Virginia Durr:
Decca was visiting usand doing an article for Esquire on the you-alls and non you-alls. It was a take-off on her sister's book in England about the U's and non-U's -- how to tell the upper class from the lower class. It was supposed to be a rather light piece. She'd been pursuing rather frivolous aspects of Southern life that whole week...
...Decca and I got up on Saturday morning and got ready to go, but we decided to go by the office first and pick up the mail. As we got closer to the office...we saw an enormous crowd of people. Of course, I knew immediately that the Freedom Riders had arrived. They had been expected all week. This was Saturday, May 20, 1961.
Decca, with her journalist's instinct, hopped out of the car and said, "Oh, I want to get to the bus station." We were about a block from the station and you couldn't park. Cars were parked in every direction...I finally spied a used-car lot. I parked there, illegally, but there was no place else to park. Everything else was just jammed.

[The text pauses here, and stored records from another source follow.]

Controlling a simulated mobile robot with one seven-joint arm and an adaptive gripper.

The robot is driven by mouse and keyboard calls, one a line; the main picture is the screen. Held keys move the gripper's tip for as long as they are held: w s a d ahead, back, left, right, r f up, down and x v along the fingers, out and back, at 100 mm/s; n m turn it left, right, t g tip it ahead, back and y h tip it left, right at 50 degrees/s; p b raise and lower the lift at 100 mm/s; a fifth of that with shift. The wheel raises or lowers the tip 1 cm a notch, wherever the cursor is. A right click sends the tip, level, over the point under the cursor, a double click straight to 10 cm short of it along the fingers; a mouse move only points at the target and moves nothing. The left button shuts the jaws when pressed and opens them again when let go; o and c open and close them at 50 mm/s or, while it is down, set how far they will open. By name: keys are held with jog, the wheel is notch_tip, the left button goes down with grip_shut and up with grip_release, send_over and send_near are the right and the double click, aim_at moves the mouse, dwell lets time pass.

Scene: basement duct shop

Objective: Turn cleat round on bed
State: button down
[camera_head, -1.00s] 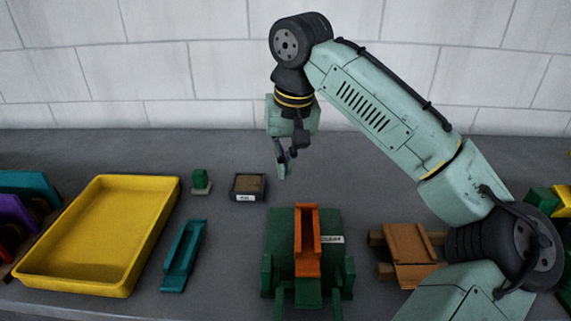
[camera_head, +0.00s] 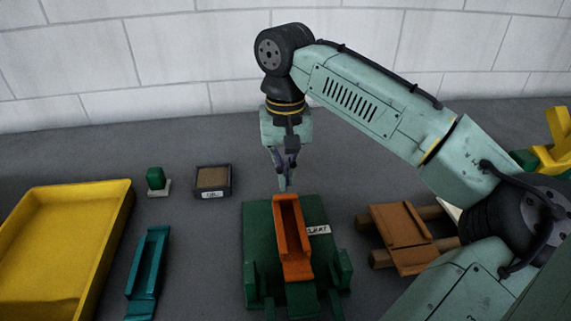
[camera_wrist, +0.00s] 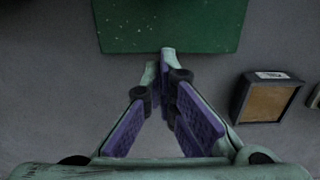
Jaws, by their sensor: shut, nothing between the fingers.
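The orange cleat (camera_head: 293,268), a channel with raised sides, lies lengthwise on the green bed (camera_head: 258,243). Its near end reaches the front part of the bed, and its far end is near the bed's back edge. My gripper (camera_head: 284,187) points down by the bed's back edge, close to the cleat's far end. Its fingers are closed together and empty. In the wrist view, the fingertips (camera_wrist: 166,58) meet just short of the green bed (camera_wrist: 170,25); the cleat does not show there.
A white label (camera_head: 318,230) is on the bed. Left are a teal channel (camera_head: 147,268), yellow tray (camera_head: 62,245), green block (camera_head: 155,179) and small dark box (camera_head: 212,181). Right, a brown plate (camera_head: 402,236) rests on wooden bars. Grey bench behind the bed is clear.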

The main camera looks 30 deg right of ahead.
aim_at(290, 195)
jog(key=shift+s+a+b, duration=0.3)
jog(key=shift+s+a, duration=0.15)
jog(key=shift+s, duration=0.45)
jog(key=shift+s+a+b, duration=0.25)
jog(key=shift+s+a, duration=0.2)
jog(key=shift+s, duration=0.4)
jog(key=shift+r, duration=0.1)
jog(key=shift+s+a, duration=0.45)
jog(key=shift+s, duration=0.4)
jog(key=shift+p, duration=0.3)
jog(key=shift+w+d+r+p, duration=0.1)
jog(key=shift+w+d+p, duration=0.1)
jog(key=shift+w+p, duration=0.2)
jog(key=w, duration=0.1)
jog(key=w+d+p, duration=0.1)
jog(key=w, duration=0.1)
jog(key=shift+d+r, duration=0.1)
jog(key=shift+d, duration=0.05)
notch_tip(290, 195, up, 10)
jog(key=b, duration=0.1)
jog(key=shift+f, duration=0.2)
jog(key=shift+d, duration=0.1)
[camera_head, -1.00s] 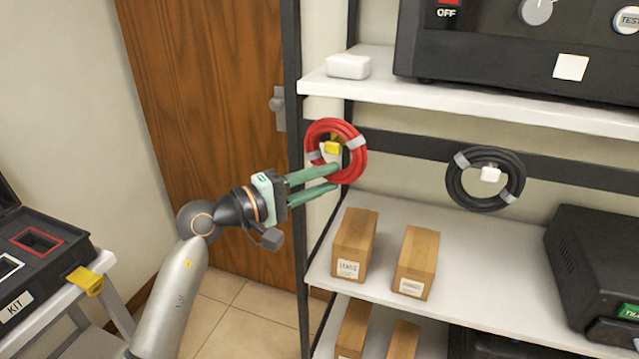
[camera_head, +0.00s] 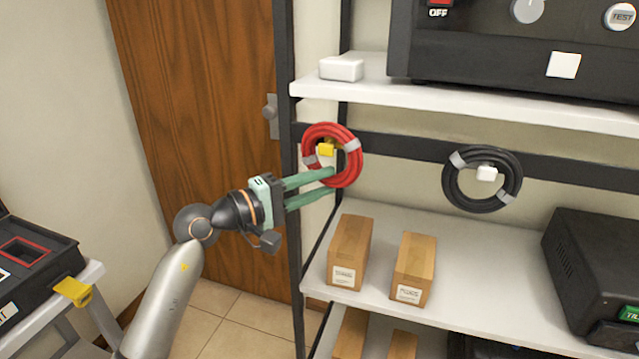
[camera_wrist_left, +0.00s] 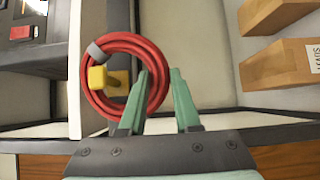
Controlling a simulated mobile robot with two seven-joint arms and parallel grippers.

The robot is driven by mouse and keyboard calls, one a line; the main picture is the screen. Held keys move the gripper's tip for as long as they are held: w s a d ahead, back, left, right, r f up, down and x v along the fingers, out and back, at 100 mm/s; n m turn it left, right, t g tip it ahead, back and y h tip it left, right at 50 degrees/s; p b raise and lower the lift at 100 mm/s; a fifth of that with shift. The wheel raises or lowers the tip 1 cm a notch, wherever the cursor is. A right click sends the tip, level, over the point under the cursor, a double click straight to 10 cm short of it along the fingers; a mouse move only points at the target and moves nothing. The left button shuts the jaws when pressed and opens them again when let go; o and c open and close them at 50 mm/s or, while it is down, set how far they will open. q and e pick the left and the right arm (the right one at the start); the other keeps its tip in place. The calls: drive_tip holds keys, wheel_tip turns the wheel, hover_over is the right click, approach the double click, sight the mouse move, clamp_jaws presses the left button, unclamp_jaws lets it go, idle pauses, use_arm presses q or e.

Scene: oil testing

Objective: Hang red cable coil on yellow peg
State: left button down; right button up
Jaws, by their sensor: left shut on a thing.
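The red cable coil (camera_head: 351,170), bound with grey bands, is at the left end of the shelf, in front of its dark rail. The yellow peg (camera_head: 326,149) shows inside the coil's opening, near its upper part. In the left wrist view the yellow peg (camera_wrist_left: 97,77) also sits within the ring of the red coil (camera_wrist_left: 130,42), close to one side. My left gripper (camera_head: 333,181) is shut on the lower part of the coil. Its green fingers (camera_wrist_left: 160,73) lie on either side of the cable. My right gripper is not in view.
A black cable coil (camera_head: 452,183) hangs on a white peg (camera_head: 487,173) to the right. Two cardboard boxes (camera_head: 350,252) (camera_head: 414,268) stand on the shelf below (camera_head: 475,250). A white shelf (camera_head: 450,100) with a white block (camera_head: 341,69) is above. A dark shelf post (camera_head: 285,120) stands left.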

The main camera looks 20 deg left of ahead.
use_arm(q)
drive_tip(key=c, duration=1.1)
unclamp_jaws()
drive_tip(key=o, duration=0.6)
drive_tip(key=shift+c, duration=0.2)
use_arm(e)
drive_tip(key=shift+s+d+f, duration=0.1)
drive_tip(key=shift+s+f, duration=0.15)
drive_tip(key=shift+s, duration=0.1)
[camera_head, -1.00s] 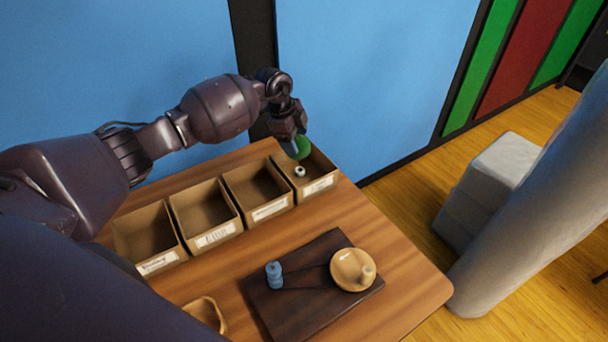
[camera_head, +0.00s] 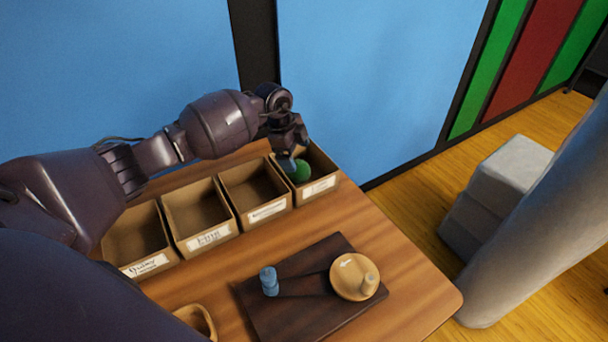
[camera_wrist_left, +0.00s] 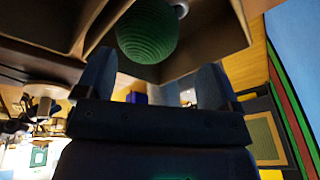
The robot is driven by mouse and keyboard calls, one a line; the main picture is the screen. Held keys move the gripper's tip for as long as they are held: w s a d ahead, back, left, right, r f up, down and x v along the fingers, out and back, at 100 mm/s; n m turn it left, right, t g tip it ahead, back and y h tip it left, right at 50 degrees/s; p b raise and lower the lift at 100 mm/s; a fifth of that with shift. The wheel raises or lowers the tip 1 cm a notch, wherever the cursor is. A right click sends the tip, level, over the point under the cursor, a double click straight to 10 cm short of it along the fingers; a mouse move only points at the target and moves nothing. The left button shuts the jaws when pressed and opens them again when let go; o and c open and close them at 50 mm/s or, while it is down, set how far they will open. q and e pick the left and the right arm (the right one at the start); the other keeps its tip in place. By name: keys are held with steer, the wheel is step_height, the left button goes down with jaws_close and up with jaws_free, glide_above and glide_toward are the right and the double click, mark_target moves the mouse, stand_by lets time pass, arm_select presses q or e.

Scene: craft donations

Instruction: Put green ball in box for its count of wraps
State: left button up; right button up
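The green ball (camera_head: 300,170), ridged with wound wraps, is inside the rightmost cardboard box (camera_head: 321,187) of a row. In the left wrist view the ball (camera_wrist_left: 147,30) lies just beyond the fingertips, beside a small pale round thing (camera_wrist_left: 181,9) in the same box. My left gripper (camera_head: 291,158) is above that box. Its two fingers (camera_wrist_left: 155,80) are spread apart with nothing between them. My right gripper is not in view.
Three more open boxes (camera_head: 208,237) stand to the left, with labels too small to read surely. A dark board (camera_head: 308,312) holds a blue spool-like piece (camera_head: 269,281) and a round wooden dish (camera_head: 346,284) with a peg. A blue wall is behind.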

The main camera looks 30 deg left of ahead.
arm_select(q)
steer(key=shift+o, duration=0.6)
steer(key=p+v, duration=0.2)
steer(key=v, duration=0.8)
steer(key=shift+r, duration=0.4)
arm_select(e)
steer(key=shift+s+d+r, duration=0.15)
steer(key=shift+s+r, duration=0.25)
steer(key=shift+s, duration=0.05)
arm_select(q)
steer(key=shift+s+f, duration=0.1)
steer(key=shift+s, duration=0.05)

I went up to our office through this great crowd. From the second floor, I had a box seat. I could see exactly what was going on at the bus station. The Freedom Riders had come in on the bus. They had been escorted to the city limits by the state troopers...[where] the city police were supposed to take over. But the city police hadn't the slightest idea of stopping the Ku Kluxers, or whoever did the beating up.

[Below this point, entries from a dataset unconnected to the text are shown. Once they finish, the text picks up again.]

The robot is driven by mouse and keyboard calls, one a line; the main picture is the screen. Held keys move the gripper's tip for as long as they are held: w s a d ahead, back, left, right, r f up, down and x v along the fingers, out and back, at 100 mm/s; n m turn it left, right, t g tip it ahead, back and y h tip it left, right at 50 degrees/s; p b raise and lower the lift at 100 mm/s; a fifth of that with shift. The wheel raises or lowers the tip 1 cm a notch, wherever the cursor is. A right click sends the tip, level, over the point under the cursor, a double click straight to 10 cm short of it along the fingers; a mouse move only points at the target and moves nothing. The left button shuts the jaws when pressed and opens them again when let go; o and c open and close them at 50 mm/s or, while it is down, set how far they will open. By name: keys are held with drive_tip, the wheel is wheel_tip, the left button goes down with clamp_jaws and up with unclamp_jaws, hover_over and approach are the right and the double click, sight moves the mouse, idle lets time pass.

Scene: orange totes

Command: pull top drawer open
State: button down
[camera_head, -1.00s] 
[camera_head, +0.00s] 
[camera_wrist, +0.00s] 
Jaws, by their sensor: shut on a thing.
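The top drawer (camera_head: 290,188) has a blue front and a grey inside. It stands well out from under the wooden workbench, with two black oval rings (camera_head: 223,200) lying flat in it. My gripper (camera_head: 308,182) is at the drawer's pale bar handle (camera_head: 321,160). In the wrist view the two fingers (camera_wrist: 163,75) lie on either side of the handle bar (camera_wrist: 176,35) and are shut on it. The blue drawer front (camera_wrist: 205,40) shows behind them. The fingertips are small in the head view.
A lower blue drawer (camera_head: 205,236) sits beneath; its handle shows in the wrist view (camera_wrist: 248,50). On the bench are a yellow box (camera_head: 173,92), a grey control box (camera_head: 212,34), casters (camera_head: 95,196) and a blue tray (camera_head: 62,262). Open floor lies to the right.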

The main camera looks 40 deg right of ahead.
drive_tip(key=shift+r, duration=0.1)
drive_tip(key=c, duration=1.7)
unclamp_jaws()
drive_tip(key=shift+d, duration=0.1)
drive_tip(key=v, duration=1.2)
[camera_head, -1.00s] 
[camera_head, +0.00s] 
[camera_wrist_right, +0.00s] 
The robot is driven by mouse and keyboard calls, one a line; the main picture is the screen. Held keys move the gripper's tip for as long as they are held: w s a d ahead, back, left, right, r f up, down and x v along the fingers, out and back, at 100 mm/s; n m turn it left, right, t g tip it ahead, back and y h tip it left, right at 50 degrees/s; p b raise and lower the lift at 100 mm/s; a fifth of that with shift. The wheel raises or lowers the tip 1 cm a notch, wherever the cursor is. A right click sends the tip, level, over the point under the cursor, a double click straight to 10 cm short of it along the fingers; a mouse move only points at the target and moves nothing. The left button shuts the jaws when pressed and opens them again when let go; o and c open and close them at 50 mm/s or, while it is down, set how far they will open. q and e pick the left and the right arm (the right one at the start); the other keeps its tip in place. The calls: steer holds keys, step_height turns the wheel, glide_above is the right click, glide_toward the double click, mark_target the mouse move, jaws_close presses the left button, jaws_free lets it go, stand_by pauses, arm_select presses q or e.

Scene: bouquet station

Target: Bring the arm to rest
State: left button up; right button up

...I saw the Negroes being frisked by the police. They made each Negro hold his hands up and then they'd take his shoes off -- maybe to keep him from running away; I don't know. And they would systematically proceed to frisk him. The crowd was yelling, "Go get the niggers! Go get the niggers! Go get the niggers! Go get the niggers!" It was the most horrible thing that I have ever seen...
I was also terrified for Decca because she was in the midst of this mob. With that English accent of hers, I thought if she opened her mouth, she'd be attacked. I didn't know what would happen to her. But Decca is brave and takes terrific chances. She was after her story, and she wanted to be right in the middle of what was going on.